A work of art to die for
The word "unique" is often misused to describe the unusual but not truly one of a kind. Forest Lawn Cemetery's Blue-Sky Mausoleum is unique. It is the only Frank Lloyd Wright-designed memorial the public can buy.
In the lexicon of cemeteries, Blue-Sky is a garden mausoleum—an outdoor mausoleum—but no one seeing what appears to be a wide, double granite staircase leading up a hillside to a memorial would recognize it as such.
A sales booklet for Blue-Sky says Frank Lloyd Wright's design "broke the box of memorial architecture tradition." In fact, he did away with the box-there is no box, no walls, no roof.
If you didn't know what it was, you would assume Blue-Sky to be a fabulous memorial to an incredibly wealthy individual. But Blue-Sky, though originally designed for Darwin Martin, Wright's wealthy patron (before the 1929 stock market crash) who wanted to gather his family together for all time, was finally built by the cemetery, not by a family. Its 24 crypt spaces are being marketed as a community mausoleum or even a cenotaph.
People who do not plan to be interred there but would like their name connected with Wright's memorial for all time may purchase a crypt simply in order to have their name or family name carved on the crypt front, said Fred R. Whaley Jr., recently retired Forest Lawn president.
Cemeteries as outdoor museums
Historic rural cemeteries are no strangers to works by renowned sculptors and architects, and often remind the community that they are outdoor museums as well as the nation's first parks. During Forest Lawn's celebration of its 150th anniversary in 1999, the cemetery hosted an exhibit, "Sculpture of the Spirit," featuring works from contemporary artists, for several months (see the September 1999 ICFM).
Blue-Sky Mausoleum, however, is a permanent addition to the cemetery's landscape, and it was designed by the one architect most Americans could name. The mausoleum project is also part of a larger effort by Buffalo to use its wealth of Wright-designed buildings to draw tourists.
Forest Lawn commissioned Frank Lloyd Wright Foundation architect Anthony Puttnam, who had apprenticed with Wright and who has developed other Wright designs, to oversee the construction of Blue-Sky.
Buffalo has the largest collection of Wright structures in the Northeast. The Darwin Martin home complex, also designed by Wright, has undergone a $25 million restoration, and designs for The Transportation Museum's Filling Station and the Rowing Boathouse are scheduled to be turned into buildings this year.
"Oak Park, Illinois, may be the only other community in the world that has as many Wright-designed sites," Whaley said. Wright afficionados will come to Buffalo "from all over the world," Whaley predicted.
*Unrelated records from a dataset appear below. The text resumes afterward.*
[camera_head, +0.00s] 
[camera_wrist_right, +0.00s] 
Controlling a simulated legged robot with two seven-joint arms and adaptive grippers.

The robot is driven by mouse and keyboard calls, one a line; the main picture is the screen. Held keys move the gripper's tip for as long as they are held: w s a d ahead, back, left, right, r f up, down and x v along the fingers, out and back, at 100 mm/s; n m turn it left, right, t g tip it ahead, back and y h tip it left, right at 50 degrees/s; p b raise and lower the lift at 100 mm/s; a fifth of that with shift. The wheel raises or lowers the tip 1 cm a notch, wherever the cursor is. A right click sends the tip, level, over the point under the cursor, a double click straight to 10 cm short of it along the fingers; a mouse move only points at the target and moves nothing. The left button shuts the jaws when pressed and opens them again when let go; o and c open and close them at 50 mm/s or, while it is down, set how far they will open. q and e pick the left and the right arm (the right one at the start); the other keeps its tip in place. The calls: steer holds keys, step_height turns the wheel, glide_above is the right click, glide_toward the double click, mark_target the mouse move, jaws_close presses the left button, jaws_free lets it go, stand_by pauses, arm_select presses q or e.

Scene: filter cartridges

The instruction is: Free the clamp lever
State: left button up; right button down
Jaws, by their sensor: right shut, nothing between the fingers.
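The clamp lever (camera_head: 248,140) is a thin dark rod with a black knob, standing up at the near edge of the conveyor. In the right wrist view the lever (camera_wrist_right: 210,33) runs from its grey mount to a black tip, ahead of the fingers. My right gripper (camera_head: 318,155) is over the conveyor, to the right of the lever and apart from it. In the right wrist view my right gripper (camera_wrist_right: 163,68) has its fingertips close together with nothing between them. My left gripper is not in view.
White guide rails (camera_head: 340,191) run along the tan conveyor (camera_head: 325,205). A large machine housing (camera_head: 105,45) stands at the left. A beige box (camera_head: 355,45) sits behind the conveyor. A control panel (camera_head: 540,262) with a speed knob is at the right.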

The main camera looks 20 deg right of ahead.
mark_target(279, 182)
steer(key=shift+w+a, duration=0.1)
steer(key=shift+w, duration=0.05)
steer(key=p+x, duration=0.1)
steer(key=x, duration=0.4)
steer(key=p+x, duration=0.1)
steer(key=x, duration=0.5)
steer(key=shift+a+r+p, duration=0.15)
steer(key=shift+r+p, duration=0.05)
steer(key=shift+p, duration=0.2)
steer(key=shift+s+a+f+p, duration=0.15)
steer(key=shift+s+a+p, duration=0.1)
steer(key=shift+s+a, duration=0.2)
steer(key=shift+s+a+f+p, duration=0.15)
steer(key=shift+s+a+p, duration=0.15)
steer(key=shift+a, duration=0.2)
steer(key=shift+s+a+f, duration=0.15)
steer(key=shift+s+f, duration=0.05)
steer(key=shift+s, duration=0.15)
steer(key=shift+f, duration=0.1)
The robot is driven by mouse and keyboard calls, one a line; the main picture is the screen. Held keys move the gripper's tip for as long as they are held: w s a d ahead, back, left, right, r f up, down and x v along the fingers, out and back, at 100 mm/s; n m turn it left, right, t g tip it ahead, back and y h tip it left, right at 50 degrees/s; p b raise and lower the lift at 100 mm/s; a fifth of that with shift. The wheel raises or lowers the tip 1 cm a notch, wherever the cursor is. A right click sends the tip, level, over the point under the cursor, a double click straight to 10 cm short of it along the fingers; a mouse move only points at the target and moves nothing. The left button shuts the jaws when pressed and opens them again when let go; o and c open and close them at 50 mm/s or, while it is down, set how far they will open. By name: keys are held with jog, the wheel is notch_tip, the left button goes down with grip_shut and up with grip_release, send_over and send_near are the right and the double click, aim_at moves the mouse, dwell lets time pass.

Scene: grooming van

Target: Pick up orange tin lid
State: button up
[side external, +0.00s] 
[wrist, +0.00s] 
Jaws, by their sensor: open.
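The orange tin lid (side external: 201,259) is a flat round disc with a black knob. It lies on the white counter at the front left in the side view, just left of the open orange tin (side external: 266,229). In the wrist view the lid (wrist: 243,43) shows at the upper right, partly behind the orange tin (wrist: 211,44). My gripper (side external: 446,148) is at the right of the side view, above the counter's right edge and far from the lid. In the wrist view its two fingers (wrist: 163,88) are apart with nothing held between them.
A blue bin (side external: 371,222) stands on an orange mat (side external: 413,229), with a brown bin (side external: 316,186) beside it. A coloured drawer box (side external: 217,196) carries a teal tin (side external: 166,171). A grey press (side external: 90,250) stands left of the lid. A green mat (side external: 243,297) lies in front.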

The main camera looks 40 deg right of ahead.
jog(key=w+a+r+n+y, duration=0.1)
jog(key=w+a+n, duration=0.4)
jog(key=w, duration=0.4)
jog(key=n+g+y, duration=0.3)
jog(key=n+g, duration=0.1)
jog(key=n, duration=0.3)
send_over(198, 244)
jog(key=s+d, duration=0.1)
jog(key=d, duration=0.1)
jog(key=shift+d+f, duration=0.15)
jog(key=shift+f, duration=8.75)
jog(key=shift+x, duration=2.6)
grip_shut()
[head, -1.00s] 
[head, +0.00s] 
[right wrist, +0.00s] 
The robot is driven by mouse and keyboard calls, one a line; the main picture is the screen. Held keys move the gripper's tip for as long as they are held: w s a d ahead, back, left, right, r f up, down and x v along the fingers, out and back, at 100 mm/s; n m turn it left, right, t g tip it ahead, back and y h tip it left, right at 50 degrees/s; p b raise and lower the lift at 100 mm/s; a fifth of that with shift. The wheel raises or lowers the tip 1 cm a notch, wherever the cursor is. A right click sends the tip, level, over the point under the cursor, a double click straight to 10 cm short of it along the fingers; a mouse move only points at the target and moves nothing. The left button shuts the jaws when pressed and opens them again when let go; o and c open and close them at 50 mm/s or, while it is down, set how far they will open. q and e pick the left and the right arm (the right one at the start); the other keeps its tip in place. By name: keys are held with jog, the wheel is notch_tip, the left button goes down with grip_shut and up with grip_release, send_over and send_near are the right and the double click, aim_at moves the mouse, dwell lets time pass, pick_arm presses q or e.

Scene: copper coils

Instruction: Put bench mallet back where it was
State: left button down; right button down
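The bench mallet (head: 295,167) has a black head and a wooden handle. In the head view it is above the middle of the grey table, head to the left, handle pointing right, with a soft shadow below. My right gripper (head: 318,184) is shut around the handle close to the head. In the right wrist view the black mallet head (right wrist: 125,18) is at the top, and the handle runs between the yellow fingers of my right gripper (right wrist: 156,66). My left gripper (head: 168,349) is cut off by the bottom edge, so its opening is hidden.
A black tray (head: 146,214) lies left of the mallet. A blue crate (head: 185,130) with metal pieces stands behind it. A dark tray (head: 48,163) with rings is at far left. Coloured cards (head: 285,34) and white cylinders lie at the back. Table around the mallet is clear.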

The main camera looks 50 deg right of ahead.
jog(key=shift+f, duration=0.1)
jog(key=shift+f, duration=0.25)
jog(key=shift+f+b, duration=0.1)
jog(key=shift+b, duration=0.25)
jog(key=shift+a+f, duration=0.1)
Blue-Sky, he said, is "unlike any other Wright project either here or elsewhere, and that in itself will be a draw."
A unique market
Who will choose not just to look—which anyone can do for free—but to buy at prices no doubt more typical for art than mausoleums, particularly community mausoleums?
"We have only to look at auctions at Christie's and Sotheby's to understand the desire people have for pieces of architecture," Whaley said. "A collector will be very interested in the Blue-Sky—perhaps not for burial and memorialization, but more because it is something of Frank Lloyd Wright's." (Those interested in buying are directed to request a Purchase Information Package via email@example.com or 716.885.1600.)
Wright's other designs for cemetery structures include the Pettit Memorial Chapel at Belvidere Cemetery, Belvidere, Illinois, which includes a chapel and memorial but not burial chambers.
Also, he designed the Unity Temple in Wisconsin's Taliesin Valley as a memorial and burial structure for himself, his wife and daughter and members of the Taliesin Fellowship. However, when Wright died in 1959, work had begun on the foundation, but the project was never completed.
Now that Blue-Sky has been realized, the plans have been retired; there will not be another one. It is, and will forever be unique.